[Saved entries]
• • • •

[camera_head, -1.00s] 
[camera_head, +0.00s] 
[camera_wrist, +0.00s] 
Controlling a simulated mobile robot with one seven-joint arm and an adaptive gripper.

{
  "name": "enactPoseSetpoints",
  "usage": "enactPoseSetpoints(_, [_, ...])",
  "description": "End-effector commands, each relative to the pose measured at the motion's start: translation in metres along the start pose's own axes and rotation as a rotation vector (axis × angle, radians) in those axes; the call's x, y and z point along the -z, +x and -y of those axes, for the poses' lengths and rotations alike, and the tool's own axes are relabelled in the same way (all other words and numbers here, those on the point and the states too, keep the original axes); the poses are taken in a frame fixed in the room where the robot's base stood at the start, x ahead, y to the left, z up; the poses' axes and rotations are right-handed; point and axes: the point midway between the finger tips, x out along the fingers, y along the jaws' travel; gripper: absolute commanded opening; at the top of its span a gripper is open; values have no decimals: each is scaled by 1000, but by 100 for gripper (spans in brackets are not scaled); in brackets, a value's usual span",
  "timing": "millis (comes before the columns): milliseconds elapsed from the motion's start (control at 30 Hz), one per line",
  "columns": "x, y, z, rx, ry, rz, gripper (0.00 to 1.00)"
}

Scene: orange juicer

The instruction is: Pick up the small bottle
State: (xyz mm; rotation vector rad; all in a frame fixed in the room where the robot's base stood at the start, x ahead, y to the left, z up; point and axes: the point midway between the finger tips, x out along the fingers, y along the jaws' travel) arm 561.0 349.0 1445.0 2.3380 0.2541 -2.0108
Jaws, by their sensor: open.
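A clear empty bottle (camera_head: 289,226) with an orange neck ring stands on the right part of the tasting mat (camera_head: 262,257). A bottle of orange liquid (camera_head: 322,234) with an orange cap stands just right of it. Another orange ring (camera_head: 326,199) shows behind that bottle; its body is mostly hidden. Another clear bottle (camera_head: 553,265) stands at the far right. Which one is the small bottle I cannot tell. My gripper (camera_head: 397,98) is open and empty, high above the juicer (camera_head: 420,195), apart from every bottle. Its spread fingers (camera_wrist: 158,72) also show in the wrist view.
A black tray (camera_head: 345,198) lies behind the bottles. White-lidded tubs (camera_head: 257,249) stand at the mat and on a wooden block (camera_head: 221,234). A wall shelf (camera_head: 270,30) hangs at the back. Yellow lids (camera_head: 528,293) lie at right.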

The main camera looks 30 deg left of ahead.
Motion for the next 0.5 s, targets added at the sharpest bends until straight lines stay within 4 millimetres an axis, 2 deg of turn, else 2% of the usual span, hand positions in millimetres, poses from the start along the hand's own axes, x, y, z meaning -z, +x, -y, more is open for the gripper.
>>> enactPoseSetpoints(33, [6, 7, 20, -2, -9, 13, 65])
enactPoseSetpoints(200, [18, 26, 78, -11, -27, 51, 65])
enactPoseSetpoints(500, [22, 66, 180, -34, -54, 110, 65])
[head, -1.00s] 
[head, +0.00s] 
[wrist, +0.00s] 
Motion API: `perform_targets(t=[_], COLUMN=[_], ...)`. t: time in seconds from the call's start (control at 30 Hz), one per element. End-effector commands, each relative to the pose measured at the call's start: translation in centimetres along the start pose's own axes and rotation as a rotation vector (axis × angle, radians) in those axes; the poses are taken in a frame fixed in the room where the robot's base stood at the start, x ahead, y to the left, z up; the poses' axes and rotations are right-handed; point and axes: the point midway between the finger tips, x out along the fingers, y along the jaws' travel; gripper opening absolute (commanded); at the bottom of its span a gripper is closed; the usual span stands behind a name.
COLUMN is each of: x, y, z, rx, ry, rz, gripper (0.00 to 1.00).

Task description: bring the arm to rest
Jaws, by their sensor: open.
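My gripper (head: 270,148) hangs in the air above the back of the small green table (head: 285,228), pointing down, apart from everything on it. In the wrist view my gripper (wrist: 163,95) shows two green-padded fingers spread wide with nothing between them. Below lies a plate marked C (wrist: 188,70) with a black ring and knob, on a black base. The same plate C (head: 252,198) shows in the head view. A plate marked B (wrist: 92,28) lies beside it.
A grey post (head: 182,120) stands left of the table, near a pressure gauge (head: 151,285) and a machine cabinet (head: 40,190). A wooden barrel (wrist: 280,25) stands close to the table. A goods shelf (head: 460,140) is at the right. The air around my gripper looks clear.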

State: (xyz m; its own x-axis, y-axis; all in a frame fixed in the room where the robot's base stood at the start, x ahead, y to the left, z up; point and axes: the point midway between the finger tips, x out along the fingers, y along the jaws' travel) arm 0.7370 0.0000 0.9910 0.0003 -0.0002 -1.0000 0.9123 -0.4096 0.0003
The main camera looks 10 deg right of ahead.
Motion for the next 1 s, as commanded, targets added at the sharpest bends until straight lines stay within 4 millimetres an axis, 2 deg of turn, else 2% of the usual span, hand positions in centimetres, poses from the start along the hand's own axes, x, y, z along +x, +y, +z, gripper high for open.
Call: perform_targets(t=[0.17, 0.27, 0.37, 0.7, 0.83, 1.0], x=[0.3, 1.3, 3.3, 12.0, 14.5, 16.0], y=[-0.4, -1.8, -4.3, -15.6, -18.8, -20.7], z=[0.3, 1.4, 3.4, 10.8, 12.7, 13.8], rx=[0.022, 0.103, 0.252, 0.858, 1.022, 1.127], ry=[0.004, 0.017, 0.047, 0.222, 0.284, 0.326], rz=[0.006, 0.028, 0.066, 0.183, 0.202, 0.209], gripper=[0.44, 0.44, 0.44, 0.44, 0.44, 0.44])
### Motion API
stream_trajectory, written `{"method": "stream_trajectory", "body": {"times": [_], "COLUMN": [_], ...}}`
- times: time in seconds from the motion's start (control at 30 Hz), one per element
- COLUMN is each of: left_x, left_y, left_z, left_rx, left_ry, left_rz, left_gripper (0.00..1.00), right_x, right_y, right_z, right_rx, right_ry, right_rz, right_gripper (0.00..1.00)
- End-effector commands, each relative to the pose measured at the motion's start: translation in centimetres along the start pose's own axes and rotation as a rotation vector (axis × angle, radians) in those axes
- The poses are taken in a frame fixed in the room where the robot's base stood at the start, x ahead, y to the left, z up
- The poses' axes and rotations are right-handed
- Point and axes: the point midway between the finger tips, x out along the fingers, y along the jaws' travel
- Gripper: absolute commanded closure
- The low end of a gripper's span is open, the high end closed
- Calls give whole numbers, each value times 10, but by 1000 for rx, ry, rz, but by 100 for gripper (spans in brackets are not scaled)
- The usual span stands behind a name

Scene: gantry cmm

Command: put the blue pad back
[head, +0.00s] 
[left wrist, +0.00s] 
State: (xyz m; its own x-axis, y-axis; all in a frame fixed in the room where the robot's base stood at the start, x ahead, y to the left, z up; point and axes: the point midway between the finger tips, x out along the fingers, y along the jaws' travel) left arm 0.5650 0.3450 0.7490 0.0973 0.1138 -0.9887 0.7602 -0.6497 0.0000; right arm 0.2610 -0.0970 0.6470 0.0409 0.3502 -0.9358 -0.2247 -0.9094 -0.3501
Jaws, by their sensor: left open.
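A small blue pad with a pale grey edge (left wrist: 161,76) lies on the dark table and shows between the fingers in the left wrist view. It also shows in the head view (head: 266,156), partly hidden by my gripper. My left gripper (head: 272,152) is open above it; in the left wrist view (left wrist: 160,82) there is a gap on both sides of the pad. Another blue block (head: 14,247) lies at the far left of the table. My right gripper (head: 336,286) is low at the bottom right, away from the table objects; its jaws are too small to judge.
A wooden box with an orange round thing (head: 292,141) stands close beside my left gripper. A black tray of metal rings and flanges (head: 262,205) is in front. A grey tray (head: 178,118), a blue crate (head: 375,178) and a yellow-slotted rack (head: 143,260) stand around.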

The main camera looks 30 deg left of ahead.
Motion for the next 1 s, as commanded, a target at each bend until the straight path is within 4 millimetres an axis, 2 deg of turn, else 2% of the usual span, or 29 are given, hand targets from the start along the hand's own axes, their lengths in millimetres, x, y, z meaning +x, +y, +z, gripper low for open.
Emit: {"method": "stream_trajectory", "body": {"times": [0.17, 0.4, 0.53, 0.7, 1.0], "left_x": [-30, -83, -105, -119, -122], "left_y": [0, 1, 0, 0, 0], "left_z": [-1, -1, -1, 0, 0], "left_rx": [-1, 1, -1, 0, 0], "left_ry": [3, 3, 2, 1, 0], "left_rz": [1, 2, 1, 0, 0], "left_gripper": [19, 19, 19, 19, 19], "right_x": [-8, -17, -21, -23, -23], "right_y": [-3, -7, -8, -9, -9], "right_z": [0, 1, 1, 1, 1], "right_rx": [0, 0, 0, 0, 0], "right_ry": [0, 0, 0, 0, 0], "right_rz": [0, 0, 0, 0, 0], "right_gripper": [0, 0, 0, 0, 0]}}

• • • •

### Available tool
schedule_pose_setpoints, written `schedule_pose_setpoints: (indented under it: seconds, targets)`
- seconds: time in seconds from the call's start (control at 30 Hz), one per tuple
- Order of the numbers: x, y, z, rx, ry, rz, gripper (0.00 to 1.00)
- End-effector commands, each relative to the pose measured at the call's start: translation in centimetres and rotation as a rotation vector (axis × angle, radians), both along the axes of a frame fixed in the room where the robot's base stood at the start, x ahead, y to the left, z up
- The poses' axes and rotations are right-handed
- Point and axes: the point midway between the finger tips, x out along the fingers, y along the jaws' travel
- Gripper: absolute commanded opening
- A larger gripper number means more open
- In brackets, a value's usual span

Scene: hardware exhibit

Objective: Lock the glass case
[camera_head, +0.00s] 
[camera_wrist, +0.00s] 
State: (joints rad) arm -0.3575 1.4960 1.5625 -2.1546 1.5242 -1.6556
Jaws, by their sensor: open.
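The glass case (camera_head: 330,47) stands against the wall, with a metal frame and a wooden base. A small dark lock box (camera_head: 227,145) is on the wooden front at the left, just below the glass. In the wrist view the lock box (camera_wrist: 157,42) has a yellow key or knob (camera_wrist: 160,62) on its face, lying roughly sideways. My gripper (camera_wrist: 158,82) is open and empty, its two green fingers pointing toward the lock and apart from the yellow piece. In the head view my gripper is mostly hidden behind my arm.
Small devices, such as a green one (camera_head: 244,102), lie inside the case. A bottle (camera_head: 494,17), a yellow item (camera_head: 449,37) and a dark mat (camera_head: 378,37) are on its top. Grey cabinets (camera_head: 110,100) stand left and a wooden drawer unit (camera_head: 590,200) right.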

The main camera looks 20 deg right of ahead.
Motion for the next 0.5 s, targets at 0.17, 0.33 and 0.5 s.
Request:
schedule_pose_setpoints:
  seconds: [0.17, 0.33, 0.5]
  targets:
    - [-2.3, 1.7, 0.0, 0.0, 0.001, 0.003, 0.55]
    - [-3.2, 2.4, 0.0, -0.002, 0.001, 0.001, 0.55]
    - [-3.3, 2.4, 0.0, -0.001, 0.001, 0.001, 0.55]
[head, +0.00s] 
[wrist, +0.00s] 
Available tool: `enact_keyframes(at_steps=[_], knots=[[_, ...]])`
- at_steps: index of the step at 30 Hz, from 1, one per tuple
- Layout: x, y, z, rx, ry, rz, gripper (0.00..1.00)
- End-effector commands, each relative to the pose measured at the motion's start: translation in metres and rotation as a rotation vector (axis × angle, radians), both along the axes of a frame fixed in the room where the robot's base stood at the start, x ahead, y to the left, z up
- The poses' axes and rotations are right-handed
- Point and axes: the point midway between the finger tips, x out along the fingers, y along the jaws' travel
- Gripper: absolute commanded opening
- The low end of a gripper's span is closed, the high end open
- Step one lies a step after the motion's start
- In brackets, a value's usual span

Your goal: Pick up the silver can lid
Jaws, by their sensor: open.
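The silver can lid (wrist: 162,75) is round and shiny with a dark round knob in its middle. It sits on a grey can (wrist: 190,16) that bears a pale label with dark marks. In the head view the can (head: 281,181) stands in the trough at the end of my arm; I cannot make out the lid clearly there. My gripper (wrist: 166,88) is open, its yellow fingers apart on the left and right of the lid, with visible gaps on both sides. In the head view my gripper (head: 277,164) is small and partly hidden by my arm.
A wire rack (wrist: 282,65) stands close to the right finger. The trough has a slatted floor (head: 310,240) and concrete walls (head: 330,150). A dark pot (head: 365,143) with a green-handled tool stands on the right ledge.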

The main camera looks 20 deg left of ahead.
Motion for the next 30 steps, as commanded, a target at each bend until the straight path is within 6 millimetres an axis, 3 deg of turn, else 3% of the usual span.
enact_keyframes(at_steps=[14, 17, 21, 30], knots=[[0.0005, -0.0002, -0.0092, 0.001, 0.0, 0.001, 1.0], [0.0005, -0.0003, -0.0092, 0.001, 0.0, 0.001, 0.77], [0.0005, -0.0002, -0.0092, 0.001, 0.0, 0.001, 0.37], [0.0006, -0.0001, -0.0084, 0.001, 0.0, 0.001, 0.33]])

• • • •

Taking the material above, extract exactly and only the lines from the line with "- Calls give" to the line with "-0.2247 -0.9094 -0.3501", inclusive of both.

- Calls give whole numbers, each value times 10, but by 1000 for rx, ry, rz, but by 100 for gripper (spans in brackets are not scaled)
- The usual span stands behind a name

Scene: gantry cmm

Command: put the blue pad back
[head, +0.00s] 
[left wrist, +0.00s] 
State: (xyz m; its own x-axis, y-axis; all in a frame fixed in the room where the robot's base stood at the start, x ahead, y to the left, z up; point and axes: the point midway between the finger tips, x out along the fingers, y along the jaws' travel) left arm 0.5650 0.3450 0.7490 0.0973 0.1138 -0.9887 0.7602 -0.6497 0.0000; right arm 0.2610 -0.0970 0.6470 0.0409 0.3502 -0.9358 -0.2247 -0.9094 -0.3501

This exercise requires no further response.